── SUPPLIED DATA

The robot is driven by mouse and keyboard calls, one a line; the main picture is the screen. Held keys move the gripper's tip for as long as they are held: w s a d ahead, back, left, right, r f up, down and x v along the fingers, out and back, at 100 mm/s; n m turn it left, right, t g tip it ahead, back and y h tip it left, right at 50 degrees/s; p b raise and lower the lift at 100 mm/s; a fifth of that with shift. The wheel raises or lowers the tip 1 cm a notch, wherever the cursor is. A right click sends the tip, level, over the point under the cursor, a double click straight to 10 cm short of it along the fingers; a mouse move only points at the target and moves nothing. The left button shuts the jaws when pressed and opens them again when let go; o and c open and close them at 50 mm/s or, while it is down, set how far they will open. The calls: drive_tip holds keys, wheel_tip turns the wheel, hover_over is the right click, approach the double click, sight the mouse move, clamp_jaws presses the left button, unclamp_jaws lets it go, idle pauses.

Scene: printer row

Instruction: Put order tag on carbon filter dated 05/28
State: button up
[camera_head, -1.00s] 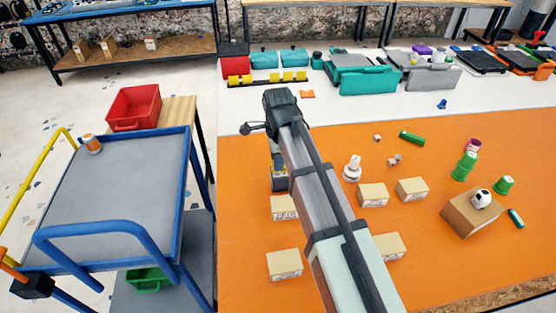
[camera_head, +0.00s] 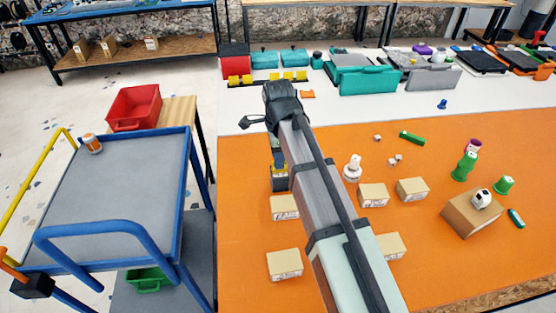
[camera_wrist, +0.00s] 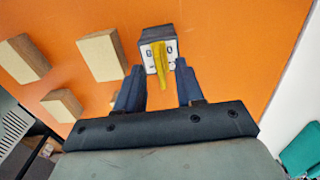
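A small dark device with a pale face and two round marks (camera_wrist: 157,40) stands on the orange surface; its dark body also shows in the head view (camera_head: 279,184). A yellow strip (camera_wrist: 160,66), perhaps the order tag, sticks out from its face toward my gripper. My gripper (camera_wrist: 159,72) is open, one finger on each side of the strip, with visible gaps. Cardboard boxes, possibly the carbon filters, lie nearby: one just below the device (camera_head: 284,208), one further down (camera_head: 284,266), others right of my arm (camera_head: 372,195) (camera_head: 412,188) (camera_head: 390,246). Their dates are unreadable.
A larger box (camera_head: 468,216) with a white item on top stands at the right, near green cups (camera_head: 464,168). A white bottle (camera_head: 352,168) stands right of my arm. A blue cart (camera_head: 120,190) and red bin (camera_head: 134,106) are at the left.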

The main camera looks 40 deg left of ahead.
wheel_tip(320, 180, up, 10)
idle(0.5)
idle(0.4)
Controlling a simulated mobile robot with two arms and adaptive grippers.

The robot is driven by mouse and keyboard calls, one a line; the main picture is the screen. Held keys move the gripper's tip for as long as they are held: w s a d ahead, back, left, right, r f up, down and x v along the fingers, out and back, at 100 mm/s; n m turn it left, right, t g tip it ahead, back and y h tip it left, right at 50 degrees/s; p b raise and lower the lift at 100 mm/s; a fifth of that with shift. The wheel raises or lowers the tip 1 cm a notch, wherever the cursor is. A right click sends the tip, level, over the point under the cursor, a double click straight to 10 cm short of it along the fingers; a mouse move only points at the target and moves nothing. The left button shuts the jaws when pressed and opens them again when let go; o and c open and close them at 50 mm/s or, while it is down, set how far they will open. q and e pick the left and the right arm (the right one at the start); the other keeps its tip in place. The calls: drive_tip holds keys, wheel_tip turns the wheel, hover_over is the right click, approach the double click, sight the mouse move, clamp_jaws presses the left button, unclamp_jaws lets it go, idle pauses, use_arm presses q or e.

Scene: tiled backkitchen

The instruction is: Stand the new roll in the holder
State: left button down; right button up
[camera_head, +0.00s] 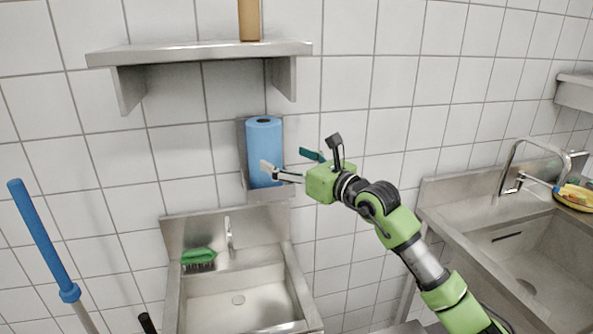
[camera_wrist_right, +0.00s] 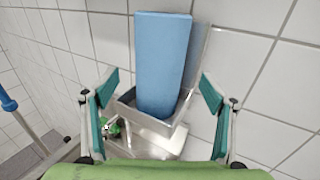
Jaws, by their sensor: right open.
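The blue roll (camera_head: 265,150) stands upright in the metal wall holder (camera_head: 243,150), below the shelf and above the small sink. In the right wrist view the roll (camera_wrist_right: 162,62) rises from the holder's shallow tray (camera_wrist_right: 128,103), its lower end inside the rim. My right gripper (camera_head: 284,163) is open just in front and to the right of the roll. In the wrist view its two fingers (camera_wrist_right: 158,101) are spread wide on either side, with gaps to the roll and nothing between the pads touching it. My left gripper is not in view.
A metal shelf (camera_head: 200,52) with a brown object (camera_head: 249,20) hangs above the roll. A green brush (camera_head: 198,257) lies on the small sink (camera_head: 240,300). A blue-handled pole (camera_head: 44,240) stands at left. A larger sink (camera_head: 530,250) is at right.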

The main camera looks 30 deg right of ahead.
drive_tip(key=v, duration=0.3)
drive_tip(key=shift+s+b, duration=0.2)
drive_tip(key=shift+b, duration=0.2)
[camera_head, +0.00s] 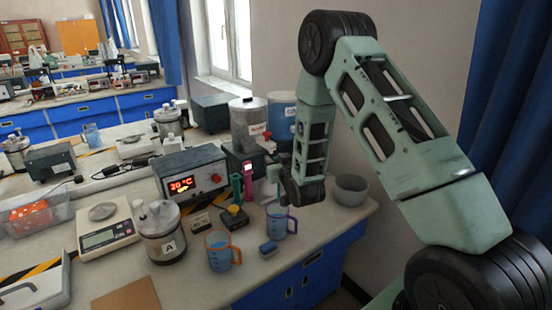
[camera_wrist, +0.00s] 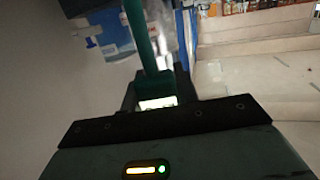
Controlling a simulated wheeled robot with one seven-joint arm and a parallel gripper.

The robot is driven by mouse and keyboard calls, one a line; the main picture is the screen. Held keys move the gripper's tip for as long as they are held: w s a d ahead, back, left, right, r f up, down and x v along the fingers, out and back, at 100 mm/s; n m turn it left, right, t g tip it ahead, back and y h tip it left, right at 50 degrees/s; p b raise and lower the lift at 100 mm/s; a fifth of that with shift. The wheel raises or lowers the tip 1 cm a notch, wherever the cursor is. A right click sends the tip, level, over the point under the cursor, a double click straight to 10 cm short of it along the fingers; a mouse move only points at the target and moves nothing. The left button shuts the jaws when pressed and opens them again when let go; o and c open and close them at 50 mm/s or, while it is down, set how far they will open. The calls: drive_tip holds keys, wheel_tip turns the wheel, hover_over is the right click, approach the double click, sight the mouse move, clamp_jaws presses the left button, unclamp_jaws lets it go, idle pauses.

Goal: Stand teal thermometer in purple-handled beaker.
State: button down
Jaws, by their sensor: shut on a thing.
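My gripper (camera_head: 273,174) is above the bench in the head view, over the back side of the purple-handled beaker (camera_head: 277,224). The wrist view shows my gripper (camera_wrist: 157,88) shut on the teal thermometer (camera_wrist: 139,32), a teal rod with a pale lit patch near the fingers. Its far end runs out of the top of the wrist view.
An orange-handled beaker (camera_head: 219,252) stands front left of the purple-handled one, with a small blue block (camera_head: 268,248) between them. A green upright item (camera_head: 237,187) and a pink one (camera_head: 248,182) stand behind. A grey bowl (camera_head: 350,190) is at the right, near the bench edge.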

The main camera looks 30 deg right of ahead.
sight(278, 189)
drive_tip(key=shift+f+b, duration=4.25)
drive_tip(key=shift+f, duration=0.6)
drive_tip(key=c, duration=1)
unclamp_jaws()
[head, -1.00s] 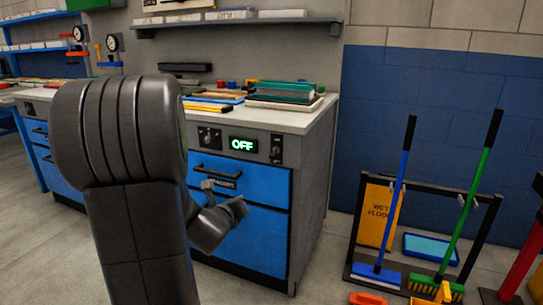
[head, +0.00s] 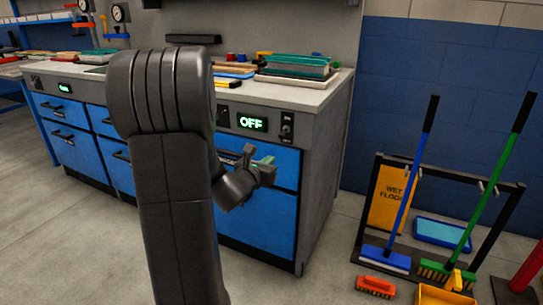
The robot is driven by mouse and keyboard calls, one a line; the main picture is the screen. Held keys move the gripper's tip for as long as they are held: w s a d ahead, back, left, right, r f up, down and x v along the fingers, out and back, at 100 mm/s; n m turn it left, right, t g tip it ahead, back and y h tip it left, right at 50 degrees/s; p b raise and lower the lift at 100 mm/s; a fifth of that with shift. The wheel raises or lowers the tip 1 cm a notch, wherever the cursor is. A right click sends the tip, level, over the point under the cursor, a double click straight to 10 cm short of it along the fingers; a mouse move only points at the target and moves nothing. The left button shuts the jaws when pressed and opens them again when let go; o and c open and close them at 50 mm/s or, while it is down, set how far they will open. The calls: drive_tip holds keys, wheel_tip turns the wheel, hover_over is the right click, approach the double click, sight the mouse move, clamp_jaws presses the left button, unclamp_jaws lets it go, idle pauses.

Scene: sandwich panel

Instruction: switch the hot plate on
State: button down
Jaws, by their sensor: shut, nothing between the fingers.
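The grey control panel of the near counter shows a lit green display (head: 252,123) reading OFF. A small dark switch (head: 287,126) sits on a black plate right of the display. A dark knob (head: 222,113) left of the display is partly hidden by my arm. My gripper (head: 266,164) is shut and empty, in front of the blue drawer and below the display in the picture. I cannot tell how far it is from the drawer front. No hot plate surface can be made out clearly on the worktop.
A blue drawer (head: 285,168) lies under the panel. Another small lit display (head: 64,87) is on the far-left counter.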

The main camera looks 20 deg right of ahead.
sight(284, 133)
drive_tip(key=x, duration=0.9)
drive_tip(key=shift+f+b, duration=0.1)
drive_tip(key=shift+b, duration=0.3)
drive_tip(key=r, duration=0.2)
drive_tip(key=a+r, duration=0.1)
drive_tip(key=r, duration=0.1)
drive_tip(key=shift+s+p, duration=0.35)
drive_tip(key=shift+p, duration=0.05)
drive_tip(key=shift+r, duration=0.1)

────

## WRITTEN TASK
Output an exact copy of the lines beginning at the one that holds "Instruction: switch the hot plate on" and running through the final line of the records.

## EXERCISE SOLUTION
Instruction: switch the hot plate on
State: button down
Jaws, by their sensor: shut, nothing between the fingers.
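The grey control panel of the near counter shows a lit green display (head: 252,123) reading OFF. A small dark switch (head: 287,126) sits on a black plate right of the display. A dark knob (head: 222,113) left of the display is partly hidden by my arm. My gripper (head: 266,164) is shut and empty, in front of the blue drawer and below the display in the picture. I cannot tell how far it is from the drawer front. No hot plate surface can be made out clearly on the worktop.
A blue drawer (head: 285,168) lies under the panel. Another small lit display (head: 64,87) is on the far-left counter.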

The main camera looks 20 deg right of ahead.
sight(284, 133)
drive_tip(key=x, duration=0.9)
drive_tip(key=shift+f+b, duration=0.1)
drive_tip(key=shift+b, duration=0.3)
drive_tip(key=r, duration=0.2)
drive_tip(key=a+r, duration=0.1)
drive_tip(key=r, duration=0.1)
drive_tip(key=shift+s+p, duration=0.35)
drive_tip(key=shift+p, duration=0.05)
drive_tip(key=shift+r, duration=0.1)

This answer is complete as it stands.